Na efekty nie trzeba było długo czekać. Podczas sprawdzenia przeprowadzonego pod koniec roku szkoleniowego 2017 w Wschodnim Okręgu Wojskowym stwierdzono wzrost poziomu wyszkolenia wśród żołnierzy i oficerów nadając prawo do noszenia oznaczenia „uderzeniowy” dwudziestu dziewięciu jednostkom wojskowym. Status ten otrzymało więc tylko czternaście procent kontrolowanych dwustu pododdziałów i formacji. Podobnie było np. w Zachodnim Okręgu Wojskowym, gdzie po zimowych sprawdzeniach znak „uderzeniowy” otrzymało tylko czternaście pododdziałów i w Południowym Okręgu Wojskowym, w którym wyróżniono szesnaście jednostek. W Wojskach Powietrzno Desantowych status „uderzeniowej” otrzymała jedna pułkowa i jedna batalionowa grupa taktyczna w zgrupowaniu pskowskim oraz kilka grup batalionowych i kompanijnych w pozostałych formacjach WDW.
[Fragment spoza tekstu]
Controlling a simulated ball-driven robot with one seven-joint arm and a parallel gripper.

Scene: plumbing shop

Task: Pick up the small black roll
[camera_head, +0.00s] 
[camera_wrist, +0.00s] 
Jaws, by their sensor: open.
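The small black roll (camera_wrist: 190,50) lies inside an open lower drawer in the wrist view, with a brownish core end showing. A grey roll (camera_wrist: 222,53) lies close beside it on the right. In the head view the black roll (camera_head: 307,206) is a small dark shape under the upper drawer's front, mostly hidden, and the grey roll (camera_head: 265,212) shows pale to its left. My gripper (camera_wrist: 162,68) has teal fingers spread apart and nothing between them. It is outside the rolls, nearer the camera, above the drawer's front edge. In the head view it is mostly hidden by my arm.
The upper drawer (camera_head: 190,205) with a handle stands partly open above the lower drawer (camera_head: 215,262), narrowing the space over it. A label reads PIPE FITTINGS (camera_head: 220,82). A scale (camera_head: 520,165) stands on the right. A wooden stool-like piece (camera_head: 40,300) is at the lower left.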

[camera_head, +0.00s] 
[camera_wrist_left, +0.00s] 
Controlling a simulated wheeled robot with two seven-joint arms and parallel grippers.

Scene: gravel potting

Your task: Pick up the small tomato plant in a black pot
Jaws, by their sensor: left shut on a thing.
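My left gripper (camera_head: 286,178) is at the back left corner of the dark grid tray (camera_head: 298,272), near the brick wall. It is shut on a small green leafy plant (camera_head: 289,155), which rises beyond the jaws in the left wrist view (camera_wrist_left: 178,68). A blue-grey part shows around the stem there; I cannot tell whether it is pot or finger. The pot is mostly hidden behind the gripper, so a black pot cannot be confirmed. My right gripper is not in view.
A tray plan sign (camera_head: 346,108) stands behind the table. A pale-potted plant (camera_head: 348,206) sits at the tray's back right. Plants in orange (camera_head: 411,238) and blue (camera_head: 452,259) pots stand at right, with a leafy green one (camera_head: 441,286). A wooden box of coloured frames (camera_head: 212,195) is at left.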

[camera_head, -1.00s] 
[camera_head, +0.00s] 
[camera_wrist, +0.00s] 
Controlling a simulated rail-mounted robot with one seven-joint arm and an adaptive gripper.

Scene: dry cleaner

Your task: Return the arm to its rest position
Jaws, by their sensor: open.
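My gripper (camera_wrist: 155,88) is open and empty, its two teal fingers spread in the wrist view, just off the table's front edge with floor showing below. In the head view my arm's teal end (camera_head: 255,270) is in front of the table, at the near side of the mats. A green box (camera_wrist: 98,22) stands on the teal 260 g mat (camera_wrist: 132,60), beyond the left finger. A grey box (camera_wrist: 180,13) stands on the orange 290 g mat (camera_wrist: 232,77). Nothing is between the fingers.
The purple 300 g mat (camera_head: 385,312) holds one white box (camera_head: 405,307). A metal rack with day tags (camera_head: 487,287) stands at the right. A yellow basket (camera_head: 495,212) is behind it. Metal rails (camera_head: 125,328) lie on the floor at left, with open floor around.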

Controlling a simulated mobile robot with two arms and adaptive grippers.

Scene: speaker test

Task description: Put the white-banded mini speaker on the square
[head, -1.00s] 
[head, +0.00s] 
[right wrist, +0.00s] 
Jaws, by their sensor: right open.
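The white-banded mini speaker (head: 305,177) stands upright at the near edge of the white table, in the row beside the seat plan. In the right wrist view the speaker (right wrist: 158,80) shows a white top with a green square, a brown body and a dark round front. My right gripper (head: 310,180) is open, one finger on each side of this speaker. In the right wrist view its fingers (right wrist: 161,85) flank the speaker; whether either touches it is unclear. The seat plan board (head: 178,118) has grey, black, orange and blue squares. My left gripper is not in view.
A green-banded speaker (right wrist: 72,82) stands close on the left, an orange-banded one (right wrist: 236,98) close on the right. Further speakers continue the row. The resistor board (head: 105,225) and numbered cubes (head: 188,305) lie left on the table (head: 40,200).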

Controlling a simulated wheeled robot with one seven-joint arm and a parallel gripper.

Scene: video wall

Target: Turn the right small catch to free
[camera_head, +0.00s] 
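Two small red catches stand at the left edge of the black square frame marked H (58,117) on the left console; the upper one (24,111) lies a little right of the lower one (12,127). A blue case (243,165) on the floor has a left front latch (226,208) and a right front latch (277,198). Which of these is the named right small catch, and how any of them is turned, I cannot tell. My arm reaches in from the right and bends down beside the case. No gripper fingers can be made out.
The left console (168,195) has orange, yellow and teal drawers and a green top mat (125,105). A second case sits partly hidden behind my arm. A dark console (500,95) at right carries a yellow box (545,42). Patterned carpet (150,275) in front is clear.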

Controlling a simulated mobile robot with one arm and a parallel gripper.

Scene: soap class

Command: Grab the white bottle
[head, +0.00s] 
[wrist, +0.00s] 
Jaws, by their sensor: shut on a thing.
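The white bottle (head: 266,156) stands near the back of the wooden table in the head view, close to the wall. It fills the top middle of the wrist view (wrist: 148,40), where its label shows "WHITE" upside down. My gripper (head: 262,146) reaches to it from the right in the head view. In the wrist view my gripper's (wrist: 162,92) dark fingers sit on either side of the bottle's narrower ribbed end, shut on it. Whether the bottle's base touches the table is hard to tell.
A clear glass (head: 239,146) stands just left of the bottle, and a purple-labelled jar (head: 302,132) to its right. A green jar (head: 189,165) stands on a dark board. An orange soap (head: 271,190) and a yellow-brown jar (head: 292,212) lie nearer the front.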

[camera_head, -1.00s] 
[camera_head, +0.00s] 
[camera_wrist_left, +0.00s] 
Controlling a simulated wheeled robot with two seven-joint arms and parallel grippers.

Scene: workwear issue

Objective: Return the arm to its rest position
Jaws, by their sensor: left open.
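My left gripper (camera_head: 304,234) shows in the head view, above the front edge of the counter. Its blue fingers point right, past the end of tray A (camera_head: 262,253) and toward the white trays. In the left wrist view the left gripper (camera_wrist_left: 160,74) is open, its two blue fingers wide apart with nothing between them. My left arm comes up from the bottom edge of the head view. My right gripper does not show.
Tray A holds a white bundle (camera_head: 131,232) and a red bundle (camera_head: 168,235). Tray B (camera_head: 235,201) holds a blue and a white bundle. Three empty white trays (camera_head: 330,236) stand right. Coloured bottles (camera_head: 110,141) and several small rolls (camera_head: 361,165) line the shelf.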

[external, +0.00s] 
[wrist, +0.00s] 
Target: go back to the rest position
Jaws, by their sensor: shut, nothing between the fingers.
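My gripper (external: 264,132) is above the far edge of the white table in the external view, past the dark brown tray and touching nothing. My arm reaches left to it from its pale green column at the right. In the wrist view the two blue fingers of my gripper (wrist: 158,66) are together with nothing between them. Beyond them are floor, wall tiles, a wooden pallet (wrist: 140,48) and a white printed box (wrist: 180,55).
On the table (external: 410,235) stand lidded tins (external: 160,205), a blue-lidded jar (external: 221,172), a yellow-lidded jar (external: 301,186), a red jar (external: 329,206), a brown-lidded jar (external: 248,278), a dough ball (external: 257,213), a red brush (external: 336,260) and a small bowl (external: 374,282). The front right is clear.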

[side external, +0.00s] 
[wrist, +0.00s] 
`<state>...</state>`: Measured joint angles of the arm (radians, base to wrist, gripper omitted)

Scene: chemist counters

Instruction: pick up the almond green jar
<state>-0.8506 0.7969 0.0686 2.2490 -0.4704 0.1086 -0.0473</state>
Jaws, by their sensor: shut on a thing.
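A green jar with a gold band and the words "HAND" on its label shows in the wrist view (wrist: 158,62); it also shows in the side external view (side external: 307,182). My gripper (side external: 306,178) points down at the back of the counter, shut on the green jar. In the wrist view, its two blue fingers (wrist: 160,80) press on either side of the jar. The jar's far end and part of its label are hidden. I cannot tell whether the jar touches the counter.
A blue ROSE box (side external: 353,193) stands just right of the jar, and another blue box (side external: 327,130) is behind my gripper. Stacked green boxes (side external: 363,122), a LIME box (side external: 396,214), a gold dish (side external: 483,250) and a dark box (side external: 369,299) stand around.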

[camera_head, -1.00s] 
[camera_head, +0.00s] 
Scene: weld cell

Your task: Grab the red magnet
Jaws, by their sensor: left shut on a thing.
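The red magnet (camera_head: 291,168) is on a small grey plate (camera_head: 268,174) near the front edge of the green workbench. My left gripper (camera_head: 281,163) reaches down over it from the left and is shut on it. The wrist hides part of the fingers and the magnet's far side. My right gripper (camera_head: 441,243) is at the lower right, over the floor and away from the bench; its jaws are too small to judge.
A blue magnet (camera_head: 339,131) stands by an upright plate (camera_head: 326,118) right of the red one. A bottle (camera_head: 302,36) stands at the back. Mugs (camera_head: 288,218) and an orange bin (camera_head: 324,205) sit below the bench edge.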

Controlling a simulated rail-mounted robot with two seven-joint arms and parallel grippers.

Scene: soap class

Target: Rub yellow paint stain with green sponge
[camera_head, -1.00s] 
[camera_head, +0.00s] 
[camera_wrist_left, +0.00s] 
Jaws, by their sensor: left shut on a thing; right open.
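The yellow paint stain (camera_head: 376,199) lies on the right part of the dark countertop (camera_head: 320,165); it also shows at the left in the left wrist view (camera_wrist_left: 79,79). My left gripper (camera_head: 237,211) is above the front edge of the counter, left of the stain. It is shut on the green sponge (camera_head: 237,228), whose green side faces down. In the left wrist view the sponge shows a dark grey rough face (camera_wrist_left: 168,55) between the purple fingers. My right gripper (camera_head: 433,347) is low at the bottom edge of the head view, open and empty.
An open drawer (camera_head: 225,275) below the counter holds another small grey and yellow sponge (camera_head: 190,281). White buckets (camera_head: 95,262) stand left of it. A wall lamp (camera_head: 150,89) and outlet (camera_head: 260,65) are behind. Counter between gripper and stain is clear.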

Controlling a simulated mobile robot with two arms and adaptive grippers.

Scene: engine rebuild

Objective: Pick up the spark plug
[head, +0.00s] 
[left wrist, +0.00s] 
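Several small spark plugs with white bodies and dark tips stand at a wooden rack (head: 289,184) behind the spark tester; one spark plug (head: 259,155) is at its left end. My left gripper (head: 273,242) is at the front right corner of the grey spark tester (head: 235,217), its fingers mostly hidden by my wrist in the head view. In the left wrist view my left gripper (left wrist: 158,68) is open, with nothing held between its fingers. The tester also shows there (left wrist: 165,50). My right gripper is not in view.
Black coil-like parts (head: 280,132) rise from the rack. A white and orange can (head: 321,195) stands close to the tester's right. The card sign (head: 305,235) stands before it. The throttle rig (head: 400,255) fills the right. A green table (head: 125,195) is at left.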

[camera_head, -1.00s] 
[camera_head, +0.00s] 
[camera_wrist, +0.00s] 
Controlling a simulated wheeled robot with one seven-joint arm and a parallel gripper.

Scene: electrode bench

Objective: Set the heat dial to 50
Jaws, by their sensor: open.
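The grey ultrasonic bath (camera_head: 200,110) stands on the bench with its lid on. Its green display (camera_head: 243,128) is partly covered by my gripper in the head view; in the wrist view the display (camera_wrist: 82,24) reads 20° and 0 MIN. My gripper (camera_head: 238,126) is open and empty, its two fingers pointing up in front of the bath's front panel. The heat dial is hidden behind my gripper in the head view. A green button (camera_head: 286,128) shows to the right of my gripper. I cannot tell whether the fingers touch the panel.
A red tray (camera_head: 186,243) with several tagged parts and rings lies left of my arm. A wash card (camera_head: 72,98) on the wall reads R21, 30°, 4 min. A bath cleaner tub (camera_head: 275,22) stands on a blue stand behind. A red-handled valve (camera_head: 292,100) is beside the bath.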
Oficjalna ocena kontroli całego Wschodniego Okręgu Wojskowego (WOW) została określona na poziomie „dobrze”. Jednak pododdziały, które nie zakwalifikowały się do wyróżnienia są teraz pod silna presją i są cały czas obserwowane przez swoich przełożonych, których taka ocena także dotyczy). Jednostki wojskowe z tytułem „uderzeniowa” również nie mogą „spocząć na laurach”, ponieważ planowane są niezapowiedziane weryfikacje ich umiejętności, które mogą cofnąć nadane wyróżnienie. Takie potwierdzenie z powodzeniem odbyło się m.in. w kompaniach zmotoryzowanych z Obwodu Amurskiego, Kraju Chabarowskiego oraz Wysp Kurylskich.
Rosyjskie ministerstwo obrony wskazywało w listopadzie 2017 r., że wśród pretendentów do tego oznaczenia jest obecnie 261 jednostek wojskowych z całych sił zbrojnych. Widać w tym istotny postęp, ponieważ pod koniec okresu zimowego 2016/2017 taki tytuł otrzymało jedynie 29, a latem pretendowało do tytułu 78 pododdziałów.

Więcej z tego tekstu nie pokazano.